**Set task:** State only the number of lines that contain the string "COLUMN".

**Material:**
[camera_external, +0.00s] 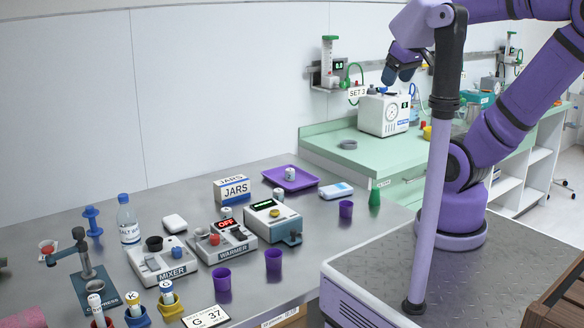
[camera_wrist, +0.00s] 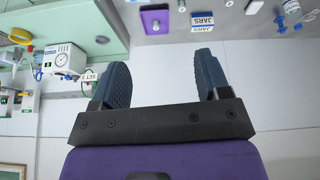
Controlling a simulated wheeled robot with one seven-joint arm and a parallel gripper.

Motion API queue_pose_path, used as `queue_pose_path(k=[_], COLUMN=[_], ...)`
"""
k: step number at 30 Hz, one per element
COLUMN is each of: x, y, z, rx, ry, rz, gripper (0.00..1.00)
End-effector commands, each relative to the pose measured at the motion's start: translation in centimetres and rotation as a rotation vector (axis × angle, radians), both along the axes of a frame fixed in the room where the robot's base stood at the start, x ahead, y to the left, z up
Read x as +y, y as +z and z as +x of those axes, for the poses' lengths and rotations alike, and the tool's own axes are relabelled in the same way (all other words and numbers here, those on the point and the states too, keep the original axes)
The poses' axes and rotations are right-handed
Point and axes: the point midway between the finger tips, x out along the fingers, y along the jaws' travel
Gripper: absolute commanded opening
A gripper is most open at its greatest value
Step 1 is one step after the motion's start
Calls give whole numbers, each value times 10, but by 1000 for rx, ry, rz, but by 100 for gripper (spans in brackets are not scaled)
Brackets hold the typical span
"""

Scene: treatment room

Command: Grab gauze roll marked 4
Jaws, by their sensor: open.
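Several small white rolls with dark marks, likely the gauze rolls, are in the external view; I cannot read any number on them. One roll (camera_external: 290,174) stands on a purple tray (camera_external: 307,183). Another roll (camera_external: 278,194) stands just in front of the tray, and one more (camera_external: 226,212) is by the warmer. The tray (camera_wrist: 147,15) and its roll (camera_wrist: 156,25) also show in the wrist view, near the top edge. My gripper (camera_external: 394,77) is high above the counter, right of the tray and apart from it. Its dark blue fingers (camera_wrist: 162,82) are open and empty.
A JARS box (camera_external: 232,190) stands left of the tray. A white dial device (camera_external: 384,115) stands on the green counter under my gripper. Some bare metal counter shows around the tray.

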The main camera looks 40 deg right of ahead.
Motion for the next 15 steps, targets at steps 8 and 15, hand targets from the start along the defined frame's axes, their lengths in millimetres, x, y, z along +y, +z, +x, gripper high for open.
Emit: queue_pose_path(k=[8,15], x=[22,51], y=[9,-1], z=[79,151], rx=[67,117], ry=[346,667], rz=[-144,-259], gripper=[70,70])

**Response:** 2